My interest, as the fieldwork advanced, became understanding the absences and gaps that led certain places, times, and activities to be coded as inactive and boring and what places, people, and activities would, had they been present, recast a given moment as meaningful or stimulating. This allowed me to explore boredom as a troubling absence or alienation from expected stimulations. As different people sought relief for their boredom by moving towards, whether physically or mentally, different pleasures and possibilities, boredom became an incredibly nuanced category that offers insights into the workings of class, gender, and ethnicity, but also into tensions between city and country and the position of Romania within the EU.
AMT: Near the end of the book, you narrate a memorable scene at Hypermarket that involved both you and some of your interlocutors. Would you mind describing this scene for our readers, and reflecting on how you characterize the activity/affects/movements/senses of time (whatever seems most relevant) that unfolded at the Hypermarket in relation to boredom?

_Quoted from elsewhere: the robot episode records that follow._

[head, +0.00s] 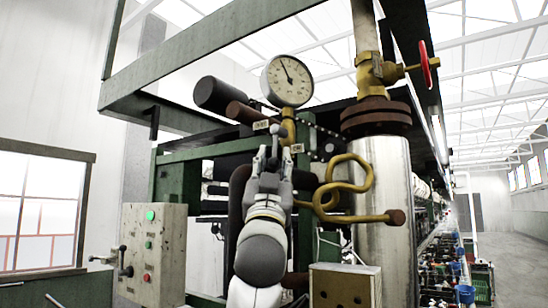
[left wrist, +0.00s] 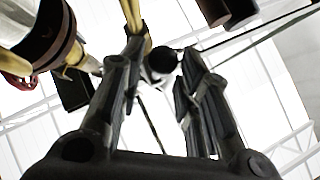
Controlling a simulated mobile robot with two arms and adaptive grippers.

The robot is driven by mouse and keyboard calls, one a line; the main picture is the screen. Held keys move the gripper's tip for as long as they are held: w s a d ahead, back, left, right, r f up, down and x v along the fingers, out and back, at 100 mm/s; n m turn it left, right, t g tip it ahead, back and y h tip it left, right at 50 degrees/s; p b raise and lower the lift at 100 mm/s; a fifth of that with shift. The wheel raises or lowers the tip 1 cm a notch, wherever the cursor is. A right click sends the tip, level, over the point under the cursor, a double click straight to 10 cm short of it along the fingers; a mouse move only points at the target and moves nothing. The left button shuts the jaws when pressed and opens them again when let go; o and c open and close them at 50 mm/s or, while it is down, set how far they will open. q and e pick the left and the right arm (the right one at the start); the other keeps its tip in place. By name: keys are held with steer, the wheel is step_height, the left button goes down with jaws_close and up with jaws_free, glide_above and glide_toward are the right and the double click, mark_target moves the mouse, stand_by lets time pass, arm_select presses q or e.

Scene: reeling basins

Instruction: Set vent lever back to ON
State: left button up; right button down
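My left gripper (head: 273,150) is raised in front of the pipework, just below the pressure gauge (head: 289,80). In the left wrist view its two fingers (left wrist: 162,62) stand apart, with a gap between them. A dark round knob (left wrist: 160,60) shows between the fingertips; it may be the end of the vent lever, and I cannot tell whether the fingers touch it. In the head view the gripper hides the lever. Two small labels sit beside the gripper: one at upper left (head: 261,125) and one at right (head: 297,148), which seems to read ON. My right gripper is not in view.
A bent brass pipe (head: 345,188) and a thick metal column (head: 385,220) stand close on the right. A red-wheeled valve (head: 425,63) is above. A control box (head: 152,255) with a green light is at lower left. An open aisle (head: 510,235) runs far right.

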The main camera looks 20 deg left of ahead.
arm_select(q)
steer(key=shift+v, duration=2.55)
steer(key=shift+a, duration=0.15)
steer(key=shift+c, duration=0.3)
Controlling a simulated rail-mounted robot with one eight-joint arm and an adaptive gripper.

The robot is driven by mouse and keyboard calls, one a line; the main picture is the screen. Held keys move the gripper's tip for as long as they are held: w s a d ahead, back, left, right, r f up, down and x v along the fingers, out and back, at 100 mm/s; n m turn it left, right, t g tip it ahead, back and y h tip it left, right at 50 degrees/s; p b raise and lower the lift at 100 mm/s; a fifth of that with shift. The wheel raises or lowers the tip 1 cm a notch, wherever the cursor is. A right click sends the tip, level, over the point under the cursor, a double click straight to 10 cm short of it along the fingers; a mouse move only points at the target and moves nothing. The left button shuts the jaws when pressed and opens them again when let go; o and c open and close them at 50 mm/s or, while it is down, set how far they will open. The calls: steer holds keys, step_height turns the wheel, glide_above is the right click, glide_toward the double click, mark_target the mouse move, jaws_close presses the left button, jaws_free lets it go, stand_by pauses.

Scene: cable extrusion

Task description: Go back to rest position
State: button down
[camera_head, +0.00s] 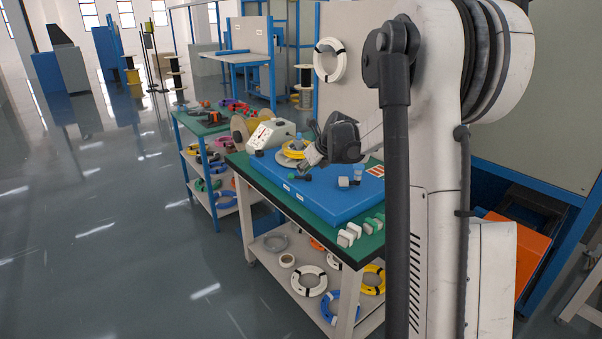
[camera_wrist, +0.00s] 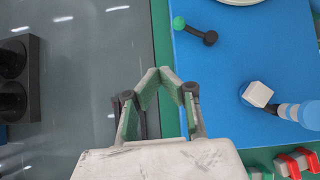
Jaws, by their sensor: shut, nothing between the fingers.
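My gripper (camera_head: 310,157) hangs at the end of my arm, above the blue board on the near workbench in the head view. In the wrist view my gripper (camera_wrist: 160,72) has its two fingers drawn together at the tips, with nothing seen between them. The fingertips are over the green edge of the bench, beside the blue board (camera_wrist: 235,70). Parts of the board behind my gripper are hidden in the head view.
The blue board (camera_head: 325,203) carries small grey, black and blue parts. White-and-green blocks (camera_head: 350,234) line the front edge. Coils fill the lower shelf. Open floor (camera_head: 120,220) lies left.

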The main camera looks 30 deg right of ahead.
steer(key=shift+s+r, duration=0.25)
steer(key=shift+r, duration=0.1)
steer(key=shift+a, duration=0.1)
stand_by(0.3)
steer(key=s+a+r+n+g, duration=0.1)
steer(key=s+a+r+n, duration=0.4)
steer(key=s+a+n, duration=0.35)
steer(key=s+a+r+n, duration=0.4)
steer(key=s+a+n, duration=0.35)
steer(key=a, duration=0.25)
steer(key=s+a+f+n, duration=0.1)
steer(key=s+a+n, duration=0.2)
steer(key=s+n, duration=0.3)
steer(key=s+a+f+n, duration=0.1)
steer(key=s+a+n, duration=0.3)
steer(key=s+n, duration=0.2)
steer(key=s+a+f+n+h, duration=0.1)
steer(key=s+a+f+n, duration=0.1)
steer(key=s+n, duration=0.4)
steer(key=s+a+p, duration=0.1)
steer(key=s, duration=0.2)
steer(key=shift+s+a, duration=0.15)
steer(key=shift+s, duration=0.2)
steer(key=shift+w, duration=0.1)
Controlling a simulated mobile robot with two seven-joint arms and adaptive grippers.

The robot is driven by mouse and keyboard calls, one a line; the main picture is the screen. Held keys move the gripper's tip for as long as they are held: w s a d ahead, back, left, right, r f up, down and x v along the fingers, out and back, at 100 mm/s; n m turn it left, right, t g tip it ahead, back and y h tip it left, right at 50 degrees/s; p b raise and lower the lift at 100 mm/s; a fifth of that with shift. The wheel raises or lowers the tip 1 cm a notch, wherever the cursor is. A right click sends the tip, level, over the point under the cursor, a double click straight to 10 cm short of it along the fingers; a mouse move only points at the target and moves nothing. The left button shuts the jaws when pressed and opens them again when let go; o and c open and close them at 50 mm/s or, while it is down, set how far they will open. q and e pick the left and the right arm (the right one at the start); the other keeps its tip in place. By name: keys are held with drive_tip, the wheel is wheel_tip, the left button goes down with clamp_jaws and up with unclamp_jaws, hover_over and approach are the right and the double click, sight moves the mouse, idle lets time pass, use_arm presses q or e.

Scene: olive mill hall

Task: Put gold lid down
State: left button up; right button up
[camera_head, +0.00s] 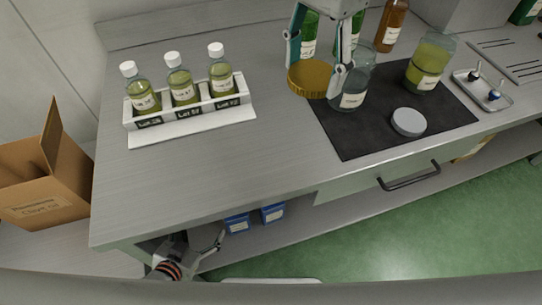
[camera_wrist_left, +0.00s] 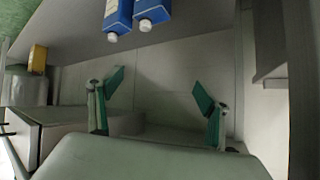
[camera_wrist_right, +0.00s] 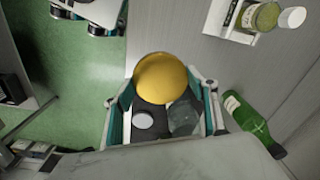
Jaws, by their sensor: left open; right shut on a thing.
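The gold lid (camera_head: 309,78) is between the fingers of my right gripper (camera_head: 318,65), which is shut on it. In the right wrist view the gold lid (camera_wrist_right: 163,79) fills the gap between the fingertips. In the head view it appears just left of a clear jar (camera_head: 352,97), near the dark mat's (camera_head: 345,141) left edge; I cannot tell whether it touches the counter. My left gripper (camera_head: 195,262) is open and empty, low in front of the counter. The left wrist view shows its two fingers (camera_wrist_left: 160,100) spread apart.
A grey lid (camera_head: 408,122) lies on the mat, with a jar of green-yellow oil (camera_head: 424,76) behind it. A white rack (camera_head: 189,119) with three bottles stands on the left. Tall bottles, including a brown one (camera_head: 391,27), stand behind. The counter (camera_head: 262,150) between rack and mat is clear.

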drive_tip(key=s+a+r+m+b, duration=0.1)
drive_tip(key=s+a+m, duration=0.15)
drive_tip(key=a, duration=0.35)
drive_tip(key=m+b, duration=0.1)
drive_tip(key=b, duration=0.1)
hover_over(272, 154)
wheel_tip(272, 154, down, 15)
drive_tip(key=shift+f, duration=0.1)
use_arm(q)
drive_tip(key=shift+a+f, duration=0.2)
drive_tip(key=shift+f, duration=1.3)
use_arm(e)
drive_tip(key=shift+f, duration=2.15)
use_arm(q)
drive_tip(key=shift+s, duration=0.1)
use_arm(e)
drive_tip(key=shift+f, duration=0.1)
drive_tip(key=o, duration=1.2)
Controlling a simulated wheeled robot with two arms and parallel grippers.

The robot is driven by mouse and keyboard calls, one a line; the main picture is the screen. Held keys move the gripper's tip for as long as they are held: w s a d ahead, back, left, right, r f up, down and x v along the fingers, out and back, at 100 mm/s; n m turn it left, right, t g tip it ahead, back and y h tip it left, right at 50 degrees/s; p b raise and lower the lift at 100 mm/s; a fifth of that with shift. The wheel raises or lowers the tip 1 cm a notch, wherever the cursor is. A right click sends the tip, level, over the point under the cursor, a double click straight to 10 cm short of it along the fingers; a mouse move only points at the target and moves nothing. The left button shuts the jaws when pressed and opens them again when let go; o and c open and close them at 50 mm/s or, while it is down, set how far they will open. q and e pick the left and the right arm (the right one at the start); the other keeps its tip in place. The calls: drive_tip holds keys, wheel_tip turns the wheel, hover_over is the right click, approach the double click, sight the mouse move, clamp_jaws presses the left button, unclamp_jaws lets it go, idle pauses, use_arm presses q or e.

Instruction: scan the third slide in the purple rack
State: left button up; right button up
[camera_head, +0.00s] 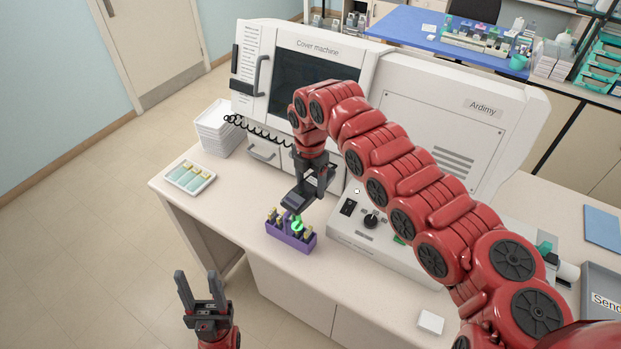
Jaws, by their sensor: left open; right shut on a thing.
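The purple rack (290,238) stands on the counter in front of the cover machine. Several slides with yellowish ends (306,233) stand upright in it, and a bright green glow lies over its middle. My right gripper (312,180) is shut on a dark handheld scanner (298,201). The scanner is above the rack, tilted, and hides part of the slides. Which slide the green glow falls on is hard to tell. My left gripper (197,276) is open and empty, low at the left, in front of the counter.
The cover machine (270,55) stands behind the rack, with a black coiled cord (262,132) at its front. A white tray of slides (190,177) lies at the left. A control box (360,240) is right of the rack. The counter's front left is clear.

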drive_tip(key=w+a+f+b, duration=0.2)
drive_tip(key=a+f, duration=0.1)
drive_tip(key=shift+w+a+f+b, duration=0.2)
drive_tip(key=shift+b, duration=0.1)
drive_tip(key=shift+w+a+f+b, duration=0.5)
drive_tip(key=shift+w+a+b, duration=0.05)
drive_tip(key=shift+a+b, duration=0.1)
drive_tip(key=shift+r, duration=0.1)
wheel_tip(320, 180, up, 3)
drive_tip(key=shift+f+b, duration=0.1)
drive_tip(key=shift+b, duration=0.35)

The initial chapters of the book explore the sense of boredom brought about by being cut off from work and home life and then pushed to the margins of the city. Boredom, here, is about not having anything (meaningful) to do, but also about invisibility. There is a dimension of not being seen as social services shepherd the homeless beyond the city limits or security guards move them off the main boulevard and into back alleys. Beyond these external forces, the homeless themselves often move in ways that minimize attention since so much of what they receive is negative.
The book’s final chapters explore those moments when the homeless move beyond boredom by publicly foregrounding their homelessness rather than trying to hide it. In one particular chapter, I describe one of many trips where I tagged along with homeless men and women as they shopped at large grocery stores (something like a Carrefour). Drawn to them by low prices, the homeless generally described and expressed unease about shopping in them because these grocery stores are often located in the basement floor of upscale malls. Most of the time, these efforts at provisioning are done briskly and self-consciously in the hopes of going unnoticed. But in other instances, men drew attention to their low social status in spectacular ways that shifted class anxiety off of them and onto the middle class. The chapter shows how conscious acts of rule breaking provided relief, albeit momentary, from the day-to-day grind of being overlooked and disrespected.
AMT: What’s next for you? How, if at all, do you see your future ethnographic work relating to this work on boredom (or senses, movement, and time)?
I’m now working on a project on the literal urban underground in Bucharest. I’m interested in the ways that urban life extends beneath the surface of the city into Metro stations and subterranean parking garages, basements and cellars, and sewer canals, for example. While these places are often out of sight, they remain troublingly out of mind when it comes to urban theory. This is particularly troubling since, I’m finding, the underground is foundational to the ordering of the city and to the development of contemporary capitalism. Questions of rhythm, mobility, class, and belonging certainly extend into this work, and I look forward to sharing it in the near future!